There is a clear moral basis for helping people who are suffering. That’s true for people who draw their moral framework from secular ethical principles. It’s also true for those who take their guidance from religious faith. As World Vision has pointed out, the Bible is rich in wisdom about God’s love to the poor and about our responsibility to help. The Bible tells us to feed the hungry and welcome the stranger; to love our neighbours as we love ourselves; and the parable of the Good Samaritan teaches us that everyone is our neighbour, even a stranger on the side of the road. There are similar teachings in all of the world’s major religions. In Judaism, generosity towards the poor is a sign of the God‑fearing person. In Islam, giving alms is one of the faith’s Five Pillars. In Hinduism, giving to those in need is one of the characteristics of a good person. And in Buddhism, giving is motivated by compassion and recognition of the interdependence of all beings. It’s very clear that I’m not a comparative religious studies expert. But I do believe that so many of the world’s faiths share these teaching is significant.

I say to the people of faith who act on these tenets, thank you. Thank you to everyone in this room for acting on this faith. To our churches and congregations, to our faith‑based paid NGOs and to those who donate to these groups, thank you. You are doing it because of your values and because of your concerns for your fellow human beings. You are living out the moral case for aid.

More than one million Australians donate an estimate $1 billion a year to aid organisations carrying out development and humanitarian work. But individuals, charities and non‑government organisations can’t do it all alone. We need a strong and effective government foreign aid program to tackle global poverty and support development. That’s why this Government has committed to increase Australia’s Official Development Assistance budget by just over $1 billion over the next four years.

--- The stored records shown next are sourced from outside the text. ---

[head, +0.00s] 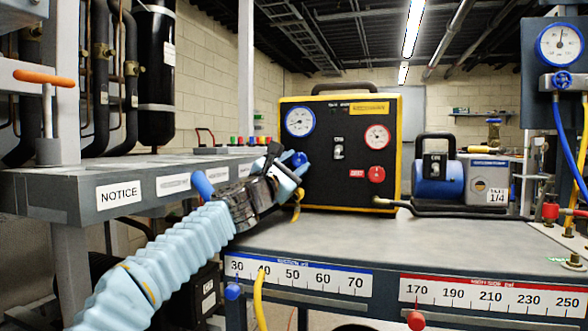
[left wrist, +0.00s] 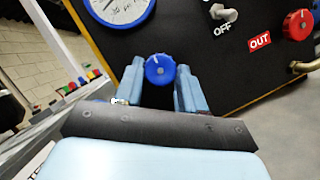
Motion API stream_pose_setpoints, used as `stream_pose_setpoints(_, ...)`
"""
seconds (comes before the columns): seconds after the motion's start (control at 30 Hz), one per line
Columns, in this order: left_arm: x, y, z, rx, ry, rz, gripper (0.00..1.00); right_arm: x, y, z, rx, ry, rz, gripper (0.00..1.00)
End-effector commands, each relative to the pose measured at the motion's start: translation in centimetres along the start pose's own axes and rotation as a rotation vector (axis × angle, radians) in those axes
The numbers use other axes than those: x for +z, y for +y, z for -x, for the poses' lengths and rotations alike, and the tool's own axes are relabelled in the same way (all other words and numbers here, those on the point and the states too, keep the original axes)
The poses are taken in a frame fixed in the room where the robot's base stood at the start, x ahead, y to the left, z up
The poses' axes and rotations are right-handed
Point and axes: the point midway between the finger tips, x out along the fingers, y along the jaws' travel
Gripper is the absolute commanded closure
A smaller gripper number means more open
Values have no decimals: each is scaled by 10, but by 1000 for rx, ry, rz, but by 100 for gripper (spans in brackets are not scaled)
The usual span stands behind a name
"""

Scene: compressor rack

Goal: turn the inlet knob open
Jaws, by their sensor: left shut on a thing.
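The inlet knob (head: 299,158) is the blue knob low on the left of the black machine face, under the blue-rimmed gauge. In the left wrist view the blue knob (left wrist: 158,70) sits between my two light-blue fingers, with a small white mark on its face. My left gripper (head: 289,166) reaches in from the lower left and is shut on the knob; its fingers hide part of it in the head view. The red knob (head: 376,174) with the red OUT label (left wrist: 260,40) is on the right side of the same face. My right gripper is not in view.
The yellow-framed machine (head: 398,130) stands on a grey bench (head: 400,236). A blue pump (head: 436,180) stands to its right. A yellow hose (head: 298,206) hangs just below my left gripper. A grey shelf with a NOTICE label (head: 119,193) lies left of my arm.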

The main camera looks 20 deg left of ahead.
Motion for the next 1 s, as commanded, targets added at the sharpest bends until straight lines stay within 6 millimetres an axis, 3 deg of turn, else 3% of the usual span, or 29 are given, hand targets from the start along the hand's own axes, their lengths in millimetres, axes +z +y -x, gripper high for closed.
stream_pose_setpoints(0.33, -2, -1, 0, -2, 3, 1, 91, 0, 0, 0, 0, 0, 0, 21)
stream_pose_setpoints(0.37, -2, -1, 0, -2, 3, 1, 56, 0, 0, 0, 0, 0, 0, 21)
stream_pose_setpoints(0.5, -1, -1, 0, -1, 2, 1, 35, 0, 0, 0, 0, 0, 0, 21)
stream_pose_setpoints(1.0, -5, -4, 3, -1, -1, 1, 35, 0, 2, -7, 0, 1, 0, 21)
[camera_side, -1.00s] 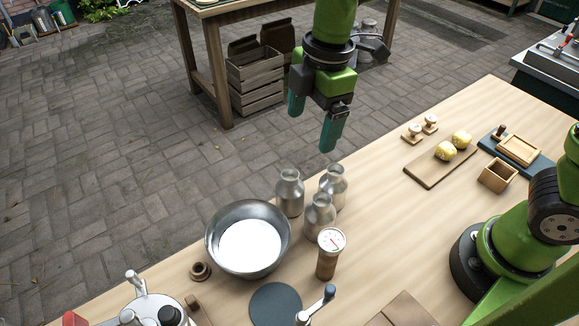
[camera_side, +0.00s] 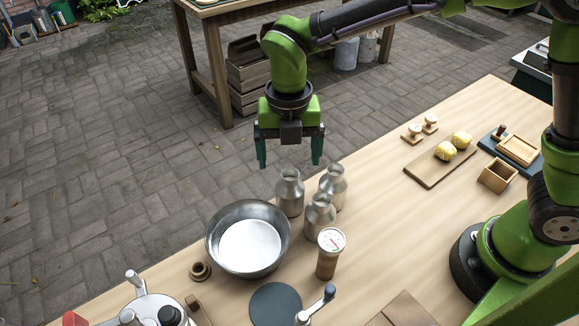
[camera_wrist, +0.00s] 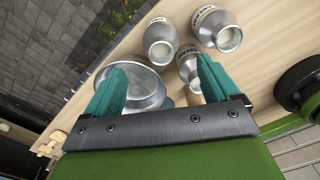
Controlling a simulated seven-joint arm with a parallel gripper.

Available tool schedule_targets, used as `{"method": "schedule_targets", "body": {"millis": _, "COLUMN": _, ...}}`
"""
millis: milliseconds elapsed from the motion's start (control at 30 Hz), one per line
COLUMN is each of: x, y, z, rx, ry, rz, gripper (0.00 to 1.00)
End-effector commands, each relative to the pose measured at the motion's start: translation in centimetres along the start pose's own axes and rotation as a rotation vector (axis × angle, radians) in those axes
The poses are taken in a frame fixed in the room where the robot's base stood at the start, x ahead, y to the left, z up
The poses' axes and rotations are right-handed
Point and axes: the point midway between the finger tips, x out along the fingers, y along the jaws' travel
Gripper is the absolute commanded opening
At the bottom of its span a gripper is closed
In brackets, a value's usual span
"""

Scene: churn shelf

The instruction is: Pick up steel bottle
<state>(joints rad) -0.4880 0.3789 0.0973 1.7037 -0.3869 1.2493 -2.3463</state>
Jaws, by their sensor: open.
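Three steel bottles stand upright in a cluster on the wooden table: one at the left (camera_side: 290,193), one at the right (camera_side: 334,187) and one in front (camera_side: 319,217). The fingers also show in the wrist view (camera_wrist: 165,85), apart from the bottles.
A steel bowl (camera_side: 219,256) stands left of the bottles. A dial thermometer (camera_side: 331,240) stands close in front of them. A dark round disc (camera_side: 275,303) lies nearer. A board (camera_side: 428,172) with yellow lumps lies to the right, past clear tabletop.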

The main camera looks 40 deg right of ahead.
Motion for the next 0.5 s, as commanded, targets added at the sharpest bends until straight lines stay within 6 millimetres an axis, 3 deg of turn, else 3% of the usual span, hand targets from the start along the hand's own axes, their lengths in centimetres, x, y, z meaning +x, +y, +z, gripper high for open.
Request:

This will be the largest four‑year increase in the aid budget announced since the 2011‑12 Budget. And it’s why the Government has decided to provide support worth more than $2.4 billion to the International Monetary Fund’s Poverty Reduction and Growth Trust; and a further $2.2 billion to the IMF’s Resilience and Sustainability Trust. These Trusts provide financial support to the world’s lowest income countries. And it’s why we’re conducting a review into new forms of development finance to look at how we can encourage investment in development from the philanthropic and private sectors.

Ladies and gentlemen, the Government has a range of reasons for rebuilding Australia’s aid program. As I mentioned, they include the strategic, economic, security and foreign policy benefits that flow to Australia from supporting developing countries. But they also include the simple fact that it is the right thing to do. Just as our Government supports lifting people out of poverty at home, so we support this imperative abroad. As we rebuild Australia’s development program in the coming period, we want churches and faith‑based groups like Micah and the groups that you represent to work with us: by explaining the case for aid to this Parliament and to the wider community; through practical partnerships between Government and aid NGOs like UnitingWorld, Caritas Australia, Anglican Aid and ADRA; and through dialogue with the developing country churches and religious communities through initiatives like the Pacific Church Partnership.

As Minister for International Development and the Pacific, it’s my job to be a champion to the aid program, to explain that it’s in Australia’s national interests to be a generous and responsive partner. But I need your help in this endeavour. All of you here today have a crucial role to play. I wish you all the very best of success today. What you are doing today is critical – not to place pressure on you – but it is very important that we create the space to increase our aid program. To make the case that it is moral to help people at home and abroad, it is moral to do the right thing by our fellow human beings. So, I look forward to continuing to work with you and with all of Australia’s religious and faith‑based communities in support of this important cause.

Thank you again for having me and have a great day.